— START OF The data —
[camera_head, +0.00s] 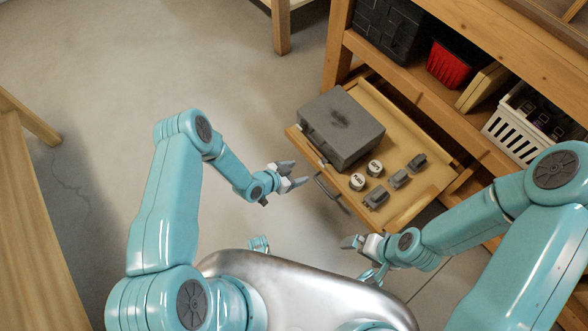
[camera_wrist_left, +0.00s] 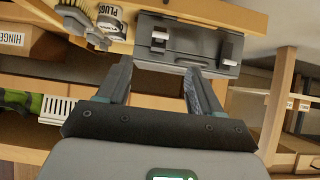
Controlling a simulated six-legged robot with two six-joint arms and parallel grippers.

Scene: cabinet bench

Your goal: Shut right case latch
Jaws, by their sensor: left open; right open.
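A dark grey case (camera_head: 341,128) lies with its lid down in the pulled-out drawer. The left wrist view shows its front with two pale latches, one on the left (camera_wrist_left: 159,38) and one on the right (camera_wrist_left: 231,49); how far each is swung is too small to tell. My left gripper (camera_head: 296,174) is open and empty, just outside the drawer front and apart from the case. In the left wrist view its fingers (camera_wrist_left: 158,84) point toward the case front, below the latches. My right gripper (camera_head: 352,246) is open and empty, in front of the drawer's near right part.
The wooden drawer (camera_head: 405,203) also holds two labelled tins (camera_head: 366,174) and several small grey items (camera_head: 399,179) right of the case. A drawer handle (camera_head: 326,188) sticks out near my left gripper. A red bin (camera_head: 450,66) and white basket (camera_head: 522,124) stand on the shelf behind.

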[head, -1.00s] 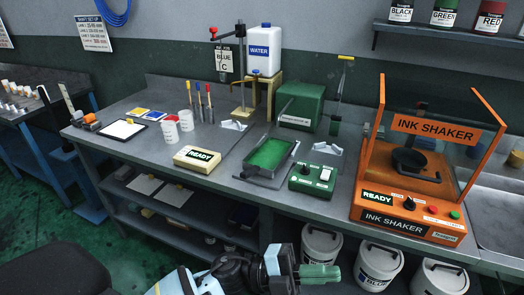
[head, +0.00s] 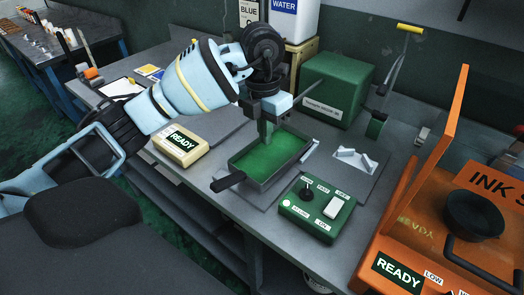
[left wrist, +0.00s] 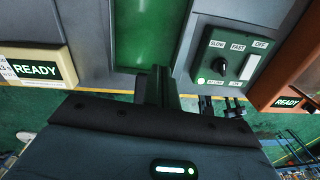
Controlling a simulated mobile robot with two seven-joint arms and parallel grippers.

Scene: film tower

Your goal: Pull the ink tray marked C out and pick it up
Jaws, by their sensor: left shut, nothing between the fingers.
— END OF The data —
Written exercise: Each line above that includes "Your" should be shown.

Answer in full:
Your goal: Shut right case latch
Your goal: Pull the ink tray marked C out and pick it up

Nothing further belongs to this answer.